This morning I was sifting through a post from the Redfly Marketing blog of Dave Davis entitled : The 5 Easiest Ways To Get Search Engines To Trust You.
Number 5 caught my interest:
Don’t hide behind domain privacy services if you don’t have a legitimate need to.
There is evidence that search engines can see right through this “wall” anyway and it makes your site less trustworthy to normal (albeit tech savvy) visitors/customers.
Make sure the whois data matches the contact details on your site and in your privacy policy too.
Making sure all WhoIs contact information matches, besides billing and tech contact info, with your Privacy Policy and your Contact Us page seem like legit SEO recommendations, and make total sense.

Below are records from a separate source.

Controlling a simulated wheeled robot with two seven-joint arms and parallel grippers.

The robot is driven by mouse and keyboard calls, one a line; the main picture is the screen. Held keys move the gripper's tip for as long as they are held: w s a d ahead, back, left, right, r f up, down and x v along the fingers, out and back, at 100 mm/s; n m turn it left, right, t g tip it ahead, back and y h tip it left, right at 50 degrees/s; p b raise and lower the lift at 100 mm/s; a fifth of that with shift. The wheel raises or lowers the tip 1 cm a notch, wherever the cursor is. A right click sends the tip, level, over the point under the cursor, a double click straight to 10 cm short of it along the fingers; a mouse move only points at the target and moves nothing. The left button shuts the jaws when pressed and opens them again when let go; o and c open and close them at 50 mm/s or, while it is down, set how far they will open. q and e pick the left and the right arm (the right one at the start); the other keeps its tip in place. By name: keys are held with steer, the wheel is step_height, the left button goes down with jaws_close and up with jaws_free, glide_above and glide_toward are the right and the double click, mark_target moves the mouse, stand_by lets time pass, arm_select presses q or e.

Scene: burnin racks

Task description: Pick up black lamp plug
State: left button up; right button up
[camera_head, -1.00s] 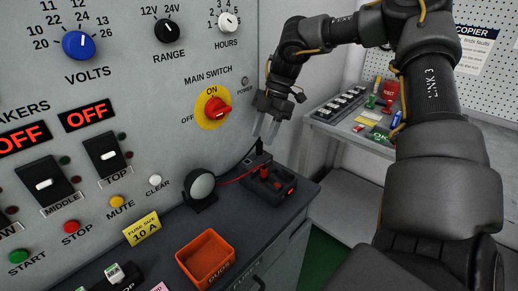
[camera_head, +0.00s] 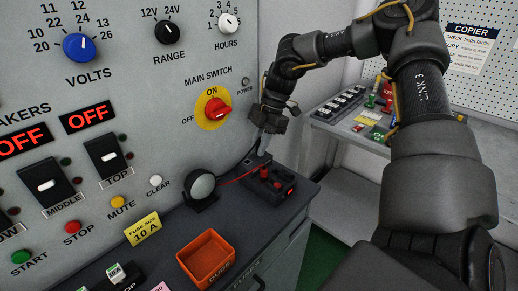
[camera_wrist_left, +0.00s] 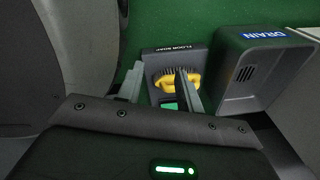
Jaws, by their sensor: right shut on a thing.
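The black lamp plug (camera_head: 258,159) stands at the back left of a black socket block (camera_head: 267,186) on the bench, mostly hidden by my right gripper. My right gripper (camera_head: 262,151) points down and is shut on the plug, right at the block. A thin red lead runs from the block towards the round lamp (camera_head: 201,186) on its left. My left gripper (camera_wrist_left: 160,90) shows in the left wrist view only. Its fingers are apart, with nothing held between them, above the floor.
An orange bin (camera_head: 207,260) stands at the bench front. The upright panel (camera_head: 150,85) with the red main switch (camera_head: 216,109) is close to my right gripper. A yellow brush (camera_wrist_left: 178,80) and a grey drain box (camera_wrist_left: 255,75) lie below my left gripper.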

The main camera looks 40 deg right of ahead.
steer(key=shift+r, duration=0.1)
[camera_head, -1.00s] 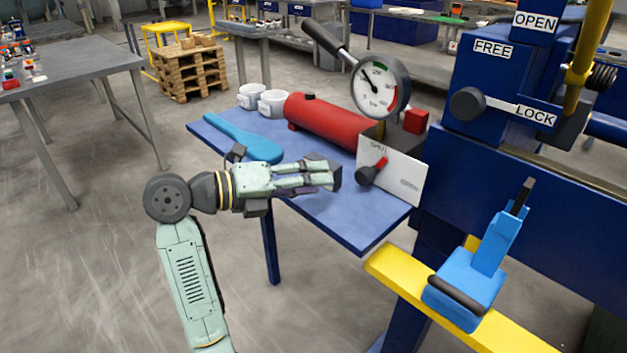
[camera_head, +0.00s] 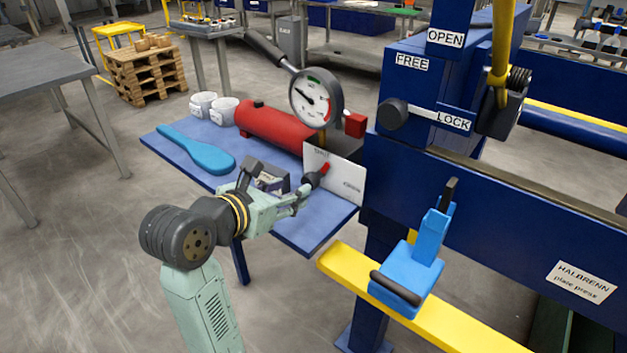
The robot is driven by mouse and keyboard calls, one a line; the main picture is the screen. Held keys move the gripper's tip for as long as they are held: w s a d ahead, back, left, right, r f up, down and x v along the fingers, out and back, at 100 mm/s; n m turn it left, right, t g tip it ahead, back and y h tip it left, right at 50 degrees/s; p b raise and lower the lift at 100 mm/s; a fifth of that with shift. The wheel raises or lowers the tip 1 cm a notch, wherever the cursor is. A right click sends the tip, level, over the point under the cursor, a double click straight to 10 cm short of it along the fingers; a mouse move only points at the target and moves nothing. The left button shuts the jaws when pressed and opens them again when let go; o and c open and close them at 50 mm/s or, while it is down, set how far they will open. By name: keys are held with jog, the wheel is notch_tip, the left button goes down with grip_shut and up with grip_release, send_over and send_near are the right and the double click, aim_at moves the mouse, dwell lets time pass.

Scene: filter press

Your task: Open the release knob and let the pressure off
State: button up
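The release knob (camera_head: 311,181) is dark with a red pointer, on a white plate (camera_head: 347,178) at the table's right end. Its pointer slants up and right; a label reading "SHUT" is at the plate's upper left, and the other label is too small to read surely. My gripper (camera_head: 289,187) is just left of the knob, its fingers spread and its tips close to it. I cannot tell whether they touch. A round pressure gauge (camera_head: 316,98) stands above, its needle towards the upper left. Behind the plate lies a red pump cylinder (camera_head: 270,124).
The blue table (camera_head: 300,232) also holds a blue paddle-like tool (camera_head: 197,150) and two white cups (camera_head: 203,104). A blue press frame (camera_head: 395,165), a yellow bar (camera_head: 430,309) and a blue pedal-like part (camera_head: 405,281) stand to the right. Open floor lies front left.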

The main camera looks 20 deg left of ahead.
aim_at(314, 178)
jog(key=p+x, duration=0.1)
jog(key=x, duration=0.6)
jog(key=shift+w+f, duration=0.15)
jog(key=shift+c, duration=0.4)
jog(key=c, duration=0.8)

But does blocking WhoIS users from accessing this contact information via privacy services really have a harmful effect on SEO and lead to the search engines not trusting you?

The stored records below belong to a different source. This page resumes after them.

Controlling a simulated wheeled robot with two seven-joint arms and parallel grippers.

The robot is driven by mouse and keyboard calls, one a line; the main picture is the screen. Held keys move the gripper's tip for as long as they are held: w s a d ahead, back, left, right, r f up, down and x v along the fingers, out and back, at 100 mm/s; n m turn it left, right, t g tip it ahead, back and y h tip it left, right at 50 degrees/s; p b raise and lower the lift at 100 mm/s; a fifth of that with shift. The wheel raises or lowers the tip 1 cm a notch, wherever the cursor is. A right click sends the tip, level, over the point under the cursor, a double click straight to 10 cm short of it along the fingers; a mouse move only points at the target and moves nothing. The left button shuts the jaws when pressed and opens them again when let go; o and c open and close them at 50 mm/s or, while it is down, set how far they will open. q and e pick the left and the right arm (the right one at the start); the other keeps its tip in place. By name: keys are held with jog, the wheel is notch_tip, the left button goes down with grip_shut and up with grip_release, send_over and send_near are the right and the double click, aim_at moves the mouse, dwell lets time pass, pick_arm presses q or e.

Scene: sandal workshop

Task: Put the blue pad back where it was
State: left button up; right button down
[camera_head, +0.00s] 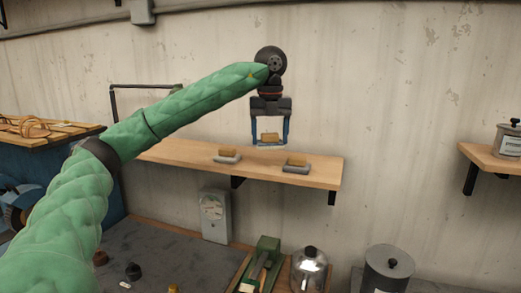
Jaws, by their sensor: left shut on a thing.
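My left gripper (270,139) hangs straight down over the wooden wall shelf (185,150). It is shut on a small pad (269,138) with a tan block on top and a pale, perhaps bluish base. The pad is level between the blue fingers, near the shelf's back edge; I cannot tell whether it touches the shelf. Two similar tan-topped pads sit on the shelf: one with a pale base (227,154) at left, one with a grey base (296,162) at right. My right gripper is out of view.
Below the shelf are a grey gauge box (214,215), a green tool (262,262), a shiny round pot (308,270) and a dark canister (387,268). Another shelf (492,160) with a tin is at right. The wall is close behind the shelf.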

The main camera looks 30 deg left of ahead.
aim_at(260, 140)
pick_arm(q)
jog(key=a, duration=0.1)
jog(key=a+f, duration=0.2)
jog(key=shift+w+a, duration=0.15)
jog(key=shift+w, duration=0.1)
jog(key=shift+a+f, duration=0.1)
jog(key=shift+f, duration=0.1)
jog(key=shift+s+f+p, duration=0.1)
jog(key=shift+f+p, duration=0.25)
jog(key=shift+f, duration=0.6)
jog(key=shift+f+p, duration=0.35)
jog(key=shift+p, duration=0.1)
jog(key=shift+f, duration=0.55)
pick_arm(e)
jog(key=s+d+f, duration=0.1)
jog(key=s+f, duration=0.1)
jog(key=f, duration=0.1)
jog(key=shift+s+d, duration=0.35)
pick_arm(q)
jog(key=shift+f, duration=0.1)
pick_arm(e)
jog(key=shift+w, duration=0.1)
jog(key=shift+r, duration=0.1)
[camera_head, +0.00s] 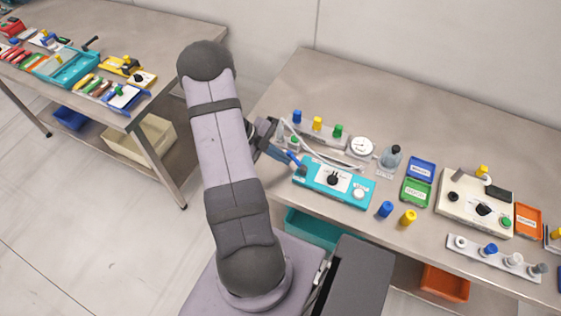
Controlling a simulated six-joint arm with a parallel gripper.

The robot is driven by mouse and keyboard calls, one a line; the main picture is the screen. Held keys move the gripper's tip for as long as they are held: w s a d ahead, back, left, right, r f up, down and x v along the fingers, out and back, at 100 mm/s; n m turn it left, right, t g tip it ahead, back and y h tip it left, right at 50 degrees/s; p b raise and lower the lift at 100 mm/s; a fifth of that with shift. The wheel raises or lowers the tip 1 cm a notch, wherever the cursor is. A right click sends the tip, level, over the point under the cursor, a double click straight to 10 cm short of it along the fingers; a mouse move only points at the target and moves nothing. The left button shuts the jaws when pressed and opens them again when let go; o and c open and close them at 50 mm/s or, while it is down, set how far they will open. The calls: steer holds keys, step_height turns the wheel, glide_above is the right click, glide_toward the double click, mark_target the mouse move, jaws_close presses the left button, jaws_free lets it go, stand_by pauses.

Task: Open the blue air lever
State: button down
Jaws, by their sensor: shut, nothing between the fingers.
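The blue air lever (293,160) is a small blue bar at the left end of the teal box (335,194) on the right-hand bench. It slants up and to the left from the box. My gripper (282,156) comes in from the left behind my arm, with its tips close beside the lever. The gripper is shut with nothing held. I cannot tell whether its tips touch the lever. The box's top carries a white panel with a black knob (332,179) and a white round part. My arm hides part of the gripper.
Behind the box stand a rack with blue, yellow and green caps (317,124), a round gauge (361,147) and a bottle (391,157). Loose blue (385,209) and yellow (408,217) pieces lie to its right.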

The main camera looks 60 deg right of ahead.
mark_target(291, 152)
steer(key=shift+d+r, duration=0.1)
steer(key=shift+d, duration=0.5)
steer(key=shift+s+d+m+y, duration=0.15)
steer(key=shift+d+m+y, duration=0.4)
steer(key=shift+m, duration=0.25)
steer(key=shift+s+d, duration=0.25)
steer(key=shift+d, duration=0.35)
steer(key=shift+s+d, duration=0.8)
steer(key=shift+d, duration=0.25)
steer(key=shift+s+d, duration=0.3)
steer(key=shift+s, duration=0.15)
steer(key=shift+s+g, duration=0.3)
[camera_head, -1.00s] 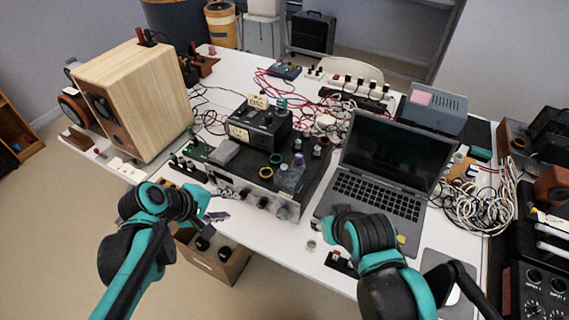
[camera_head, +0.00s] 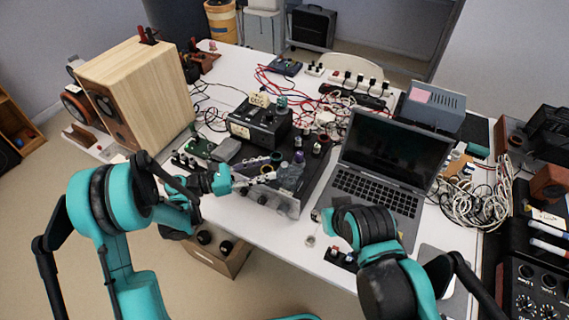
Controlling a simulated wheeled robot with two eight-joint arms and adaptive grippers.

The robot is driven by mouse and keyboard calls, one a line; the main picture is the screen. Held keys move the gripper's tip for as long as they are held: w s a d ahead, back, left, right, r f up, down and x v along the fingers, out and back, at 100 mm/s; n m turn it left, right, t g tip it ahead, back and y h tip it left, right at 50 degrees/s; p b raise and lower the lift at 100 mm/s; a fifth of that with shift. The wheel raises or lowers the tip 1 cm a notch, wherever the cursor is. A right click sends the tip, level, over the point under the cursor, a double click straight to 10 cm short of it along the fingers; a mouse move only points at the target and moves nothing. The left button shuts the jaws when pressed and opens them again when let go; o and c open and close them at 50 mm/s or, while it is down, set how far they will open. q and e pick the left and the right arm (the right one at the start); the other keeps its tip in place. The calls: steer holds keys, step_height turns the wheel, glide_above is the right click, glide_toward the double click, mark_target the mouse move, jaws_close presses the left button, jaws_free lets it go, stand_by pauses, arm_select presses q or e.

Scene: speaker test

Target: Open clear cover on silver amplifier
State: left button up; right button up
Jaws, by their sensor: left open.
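The silver amplifier (camera_head: 291,207) sits at the front edge of the white table, its dark top loaded with small items. A see-through flap seems to run along its front; my left arm covers part of it, and I cannot tell how far it is open. My left gripper (camera_head: 264,180) is open, its fingers over the amplifier's front top edge, close to the clear items there. I cannot tell whether it touches the cover.
A large wooden speaker (camera_head: 150,100) stands at left. Tangled cables lie behind and at right. Open floor is at front left.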

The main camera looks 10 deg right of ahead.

There are numerous reasons not to list your contact information with your domain registrar, such as blocking your contact info from telemarketers, email spammers and snail mail domain registration spammers. By not wanting to be spammed in your inbox, mailbox, phone box or possibly even via your XBox, are you telling search engines that your site cannot be trusted? I’m not sure this is the case.
And, since Google is a domain registar, they should be able to see right past these blocking attempts anyway, should they not?